En effet, le site Pay with a tweet donne la possibilité aux personnes d’accéder à un contenu moyennant le « paiement d’un tweet ». Et cela semble fonctionner pour certains types de contenus comme la musique, les jeux, et les ebooks… Car c’est exactement le type de « cadeau » qu’un producteur est prêt à faire en échange d’une promotion gratuite.
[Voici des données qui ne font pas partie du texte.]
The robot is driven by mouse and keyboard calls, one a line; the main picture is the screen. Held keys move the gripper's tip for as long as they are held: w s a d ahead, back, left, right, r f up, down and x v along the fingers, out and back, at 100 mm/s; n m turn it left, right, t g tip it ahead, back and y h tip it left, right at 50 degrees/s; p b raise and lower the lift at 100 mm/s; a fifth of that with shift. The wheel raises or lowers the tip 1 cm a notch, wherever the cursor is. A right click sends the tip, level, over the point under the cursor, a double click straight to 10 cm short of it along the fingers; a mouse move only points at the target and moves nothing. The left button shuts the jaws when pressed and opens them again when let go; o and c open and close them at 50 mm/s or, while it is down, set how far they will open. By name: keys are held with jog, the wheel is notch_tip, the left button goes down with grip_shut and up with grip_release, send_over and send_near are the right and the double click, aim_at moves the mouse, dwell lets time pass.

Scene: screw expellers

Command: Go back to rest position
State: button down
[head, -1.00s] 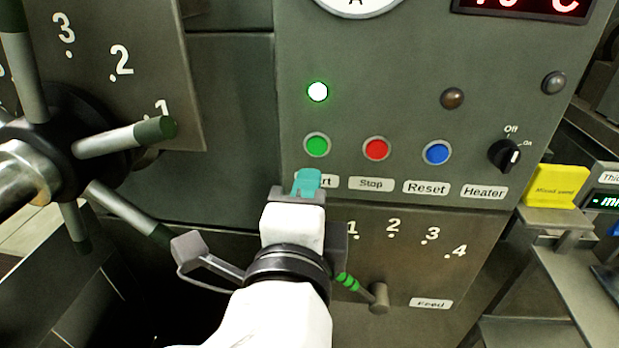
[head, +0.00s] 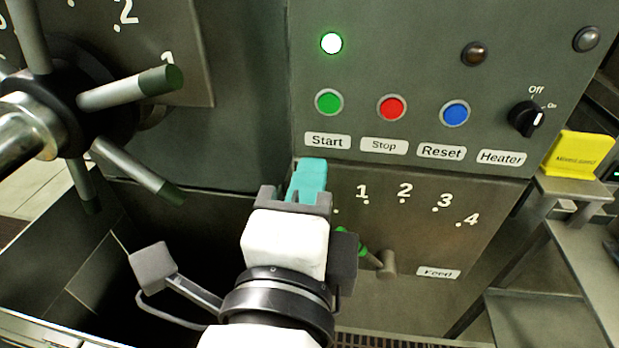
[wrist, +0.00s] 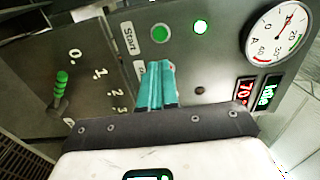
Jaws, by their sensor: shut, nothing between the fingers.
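My gripper (head: 309,180) has teal fingers that are shut together and empty. In the head view it stands in front of the machine's panel, just below the Start label (head: 327,140). In the wrist view the fingers (wrist: 157,85) point toward the panel and partly cover the row of buttons. The green start button (head: 328,102), red stop button (head: 391,107) and blue reset button (head: 455,113) sit above the gripper. A lit green lamp (head: 331,43) is over the start button. I cannot tell the exact gap between fingers and panel.
The feed lever (head: 383,263) with green grip is right of my gripper, partly hidden by it. A large spoked handwheel (head: 75,100) stands at left. The heater knob (head: 527,117) and a yellow sign (head: 578,154) are at right. A gauge (wrist: 277,32) shows in the wrist view.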

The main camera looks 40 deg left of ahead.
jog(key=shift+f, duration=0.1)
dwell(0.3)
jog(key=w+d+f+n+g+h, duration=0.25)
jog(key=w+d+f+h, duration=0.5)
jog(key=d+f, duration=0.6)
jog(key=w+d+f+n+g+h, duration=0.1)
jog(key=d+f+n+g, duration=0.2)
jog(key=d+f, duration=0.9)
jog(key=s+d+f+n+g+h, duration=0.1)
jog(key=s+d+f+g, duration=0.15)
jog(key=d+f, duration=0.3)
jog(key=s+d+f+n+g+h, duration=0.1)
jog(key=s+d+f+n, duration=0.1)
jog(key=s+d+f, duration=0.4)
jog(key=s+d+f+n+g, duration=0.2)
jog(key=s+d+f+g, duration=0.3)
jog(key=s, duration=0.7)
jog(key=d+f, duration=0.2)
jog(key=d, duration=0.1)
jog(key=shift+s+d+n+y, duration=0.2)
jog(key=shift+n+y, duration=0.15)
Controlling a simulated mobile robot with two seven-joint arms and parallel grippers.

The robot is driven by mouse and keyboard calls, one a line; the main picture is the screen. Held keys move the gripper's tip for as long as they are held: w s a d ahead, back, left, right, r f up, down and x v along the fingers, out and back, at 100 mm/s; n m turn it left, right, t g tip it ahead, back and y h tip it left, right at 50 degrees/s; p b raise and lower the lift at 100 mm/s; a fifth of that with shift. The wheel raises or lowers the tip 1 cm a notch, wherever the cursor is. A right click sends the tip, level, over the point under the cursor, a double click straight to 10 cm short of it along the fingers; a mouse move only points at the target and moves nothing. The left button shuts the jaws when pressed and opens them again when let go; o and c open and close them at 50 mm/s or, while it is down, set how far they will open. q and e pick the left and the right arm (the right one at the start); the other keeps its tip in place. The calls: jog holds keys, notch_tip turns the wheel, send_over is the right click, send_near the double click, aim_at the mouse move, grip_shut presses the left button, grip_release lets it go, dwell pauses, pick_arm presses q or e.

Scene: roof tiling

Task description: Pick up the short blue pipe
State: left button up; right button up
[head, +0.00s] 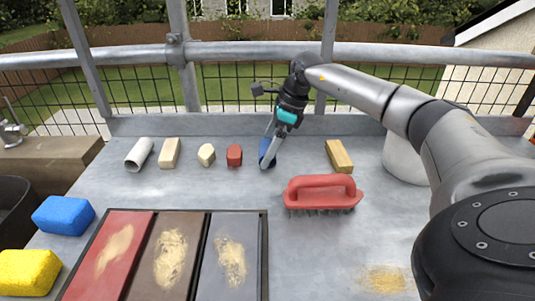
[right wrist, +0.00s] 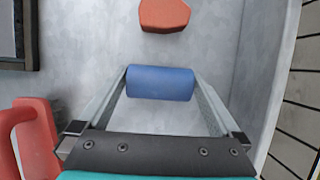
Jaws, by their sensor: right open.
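The short blue pipe (head: 265,147) lies on the grey metal work surface, partly hidden by my right gripper (head: 268,158) in the head view. In the right wrist view the blue pipe (right wrist: 160,83) lies crosswise between the two fingers, near their tips. My right gripper (right wrist: 160,75) is open, with one finger by each end of the pipe. I cannot tell whether the fingers touch it. My left gripper is not in view.
A wooden block (head: 339,156) and red-handled brush (head: 322,191) are to the right. A tile tray (head: 264,260) lies in front.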

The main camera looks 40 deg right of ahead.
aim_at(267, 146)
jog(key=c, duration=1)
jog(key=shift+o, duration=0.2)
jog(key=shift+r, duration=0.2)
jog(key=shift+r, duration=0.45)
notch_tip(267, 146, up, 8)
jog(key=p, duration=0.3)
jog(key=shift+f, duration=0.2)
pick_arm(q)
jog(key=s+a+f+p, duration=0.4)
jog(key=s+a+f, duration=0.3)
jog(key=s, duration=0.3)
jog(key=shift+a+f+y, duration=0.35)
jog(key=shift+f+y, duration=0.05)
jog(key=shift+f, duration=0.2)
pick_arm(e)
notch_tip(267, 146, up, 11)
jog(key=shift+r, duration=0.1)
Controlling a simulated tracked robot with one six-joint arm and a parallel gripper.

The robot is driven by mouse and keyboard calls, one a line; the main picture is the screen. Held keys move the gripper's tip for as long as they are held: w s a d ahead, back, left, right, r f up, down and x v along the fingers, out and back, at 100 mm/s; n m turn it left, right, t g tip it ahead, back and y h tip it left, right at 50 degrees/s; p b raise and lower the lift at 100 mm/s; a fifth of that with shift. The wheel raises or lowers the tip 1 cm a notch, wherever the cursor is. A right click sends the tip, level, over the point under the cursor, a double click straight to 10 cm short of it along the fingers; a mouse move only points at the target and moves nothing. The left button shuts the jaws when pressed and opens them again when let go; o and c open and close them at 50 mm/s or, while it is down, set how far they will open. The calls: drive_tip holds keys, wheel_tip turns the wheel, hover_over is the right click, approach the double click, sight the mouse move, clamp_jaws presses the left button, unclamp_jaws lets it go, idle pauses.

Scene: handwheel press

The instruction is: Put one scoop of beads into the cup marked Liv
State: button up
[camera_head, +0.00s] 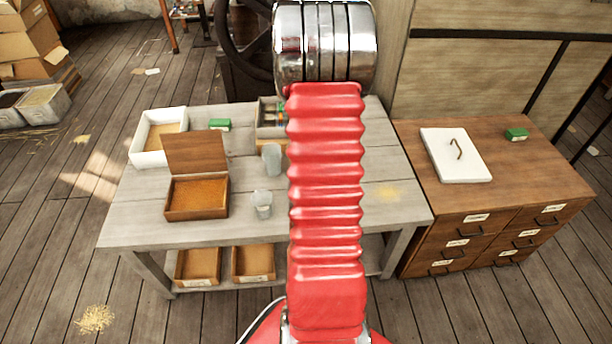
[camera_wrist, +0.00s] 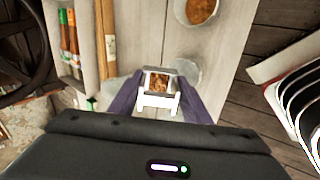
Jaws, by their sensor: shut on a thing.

Mais le problème avec ce genre de méthodes est qu’elles ne différencient pas les bons contenus, ceux à forte valeur ajoutée, des contenus médiocres. Elles demandent aux consommateurs de payer à l’avance pour un contenu dont ils ignorent la qualité, simplement en le partageant. Ainsi, plus de six millions de personnes ont déjà « payé d’un tweet » quelque chose, alors que cela n’est absolument pas un gage de qualité ou d’intérêt. C’est à l’évidence un fort levier quantitatif dans une stratégie Earned Media, mais avec quel impact qualitatif pour la marque ? Au contraire, nous pourrions comparer cette pratique et les contenus associés à une forme de spam.
Best practices : la techno autour du « shared »
De son côté, Mashable a adopté une démarche plus avisée. Le géant des nouvelles technologies va au-delà du simple partage intégral et donne la possibilité de partager les temps forts d’un article (qu’il s’agisse d’une citation en relief ou d’un contenu multimédia) via Facebook, Twitter, Google + ou Pinterest. Bien sûr, cela peut conduire à une vague de tweets similaires mais au moins, on sait que l’utilisateur a lu l’article ou les éléments en relief avant de le(s) partager. Une démarche que l’on retrouve également sur le site d’information Slate.com qui étend cette fonctionnalité de partage a l’ensemble du texte.
Capture d’écran du site Mashable
Capture d’écran du site Slate.com
Medium, un nouveau site qui permet de partager des histoires de plus de 140 caractères a pris le parti d’une démarche plus audacieuse encore. Les lecteurs peuvent choisir un extrait de ces textes et les tweeter en les recommandant grâce à des annotations qui s’insèrent sur une colonne à droite. Avec cette possibilité, Medium se concentre sur l’utilisation première du partage : stimuler et engager le débat.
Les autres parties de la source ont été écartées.